Would you transcribe the whole listing exactly, minus its pictures?

COLLECTED MATERIAL:
────────

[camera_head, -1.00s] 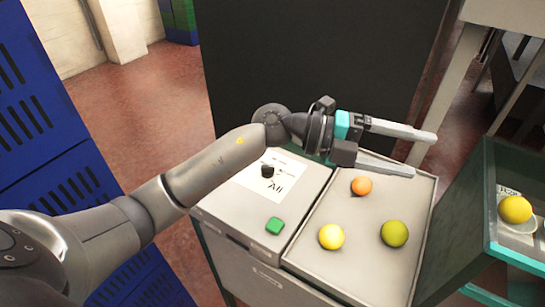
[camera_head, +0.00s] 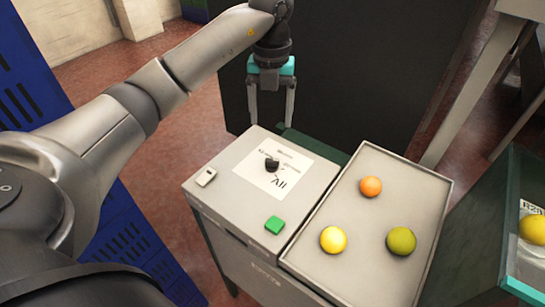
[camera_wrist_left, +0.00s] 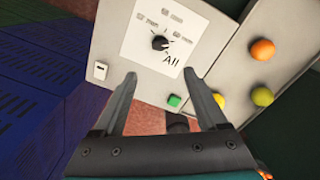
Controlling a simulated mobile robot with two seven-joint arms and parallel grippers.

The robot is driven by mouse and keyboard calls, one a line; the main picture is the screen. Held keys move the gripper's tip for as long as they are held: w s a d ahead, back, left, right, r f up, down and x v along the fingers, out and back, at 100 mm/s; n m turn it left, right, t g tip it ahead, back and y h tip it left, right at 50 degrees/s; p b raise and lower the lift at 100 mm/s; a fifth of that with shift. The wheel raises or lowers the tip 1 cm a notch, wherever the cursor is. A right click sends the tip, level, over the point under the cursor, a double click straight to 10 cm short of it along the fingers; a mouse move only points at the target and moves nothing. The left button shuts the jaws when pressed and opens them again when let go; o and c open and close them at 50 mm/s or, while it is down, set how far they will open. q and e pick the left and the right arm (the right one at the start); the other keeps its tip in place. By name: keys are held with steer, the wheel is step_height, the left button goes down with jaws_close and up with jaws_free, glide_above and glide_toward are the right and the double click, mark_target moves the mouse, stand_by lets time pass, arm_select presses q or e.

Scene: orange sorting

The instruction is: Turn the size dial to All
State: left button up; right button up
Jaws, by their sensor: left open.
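The black size dial (camera_head: 272,164) sits on a white label (camera_head: 262,178) on top of the grey control box (camera_head: 225,200). The word "All" is printed on the label's near side in the head view. The dial also shows in the left wrist view (camera_wrist_left: 160,43), with "All" at its lower right; I cannot tell for certain which mark it points to. My left gripper (camera_head: 272,120) is open and empty, pointing down beyond the dial in the head view and apart from it. Its fingers also show in the left wrist view (camera_wrist_left: 158,78). My right gripper is not in view.
A green button (camera_head: 275,225) and a small white switch (camera_head: 206,177) are on the box. A tray (camera_head: 330,268) beside it holds an orange fruit (camera_head: 371,187), a yellow one (camera_head: 333,240) and a green one (camera_head: 401,241). Blue crates (camera_head: 135,235) stand at left.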

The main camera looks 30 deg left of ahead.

────────

TASK ANSWER:
[camera_head, -1.00s] 
[camera_head, +0.00s] 
[camera_wrist_left, +0.00s] 
Controlling a simulated mobile robot with two seven-joint arms and parallel grippers.

The robot is driven by mouse and keyboard calls, one a line; the main picture is the screen. Held keys move the gripper's tip for as long as they are held: w s a d ahead, back, left, right, r f up, down and x v along the fingers, out and back, at 100 mm/s; n m turn it left, right, t g tip it ahead, back and y h tip it left, right at 50 degrees/s; p b raise and lower the lift at 100 mm/s; a fifth of that with shift. The wheel raises or lowers the tip 1 cm a notch, wherever the cursor is. A right click sends the tip, level, over the point under the cursor, a double click straight to 10 cm short of it along the fingers; a mouse move only points at the target and moves nothing. The left button shuts the jaws when pressed and opens them again when let go; o and c open and close them at 50 mm/s or, while it is down, set how far they will open. q and e pick the left and the right arm (the right one at the start); the other keeps its tip in place. By name: keys are held with steer, the wheel is step_height, the left button goes down with jaws_close and up with jaws_free, glide_above and glide_toward are the right and the double click, mark_target moves the mouse, stand_by lets time pass, arm_select presses q or e.

Scene: orange sorting

The instruction is: Turn the size dial to All
State: left button up; right button up
Jaws, by their sensor: left open.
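The black size dial (camera_head: 272,164) sits on a white label (camera_head: 262,178) on top of the grey control box (camera_head: 225,200). The word "All" is printed on the label's near side in the head view. The dial also shows in the left wrist view (camera_wrist_left: 160,43), with "All" at its lower right; I cannot tell for certain which mark it points to. My left gripper (camera_head: 272,120) is open and empty, pointing down beyond the dial in the head view and apart from it. Its fingers also show in the left wrist view (camera_wrist_left: 158,78). My right gripper is not in view.
A green button (camera_head: 275,225) and a small white switch (camera_head: 206,177) are on the box. A tray (camera_head: 330,268) beside it holds an orange fruit (camera_head: 371,187), a yellow one (camera_head: 333,240) and a green one (camera_head: 401,241). Blue crates (camera_head: 135,235) stand at left.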

The main camera looks 30 deg left of ahead.

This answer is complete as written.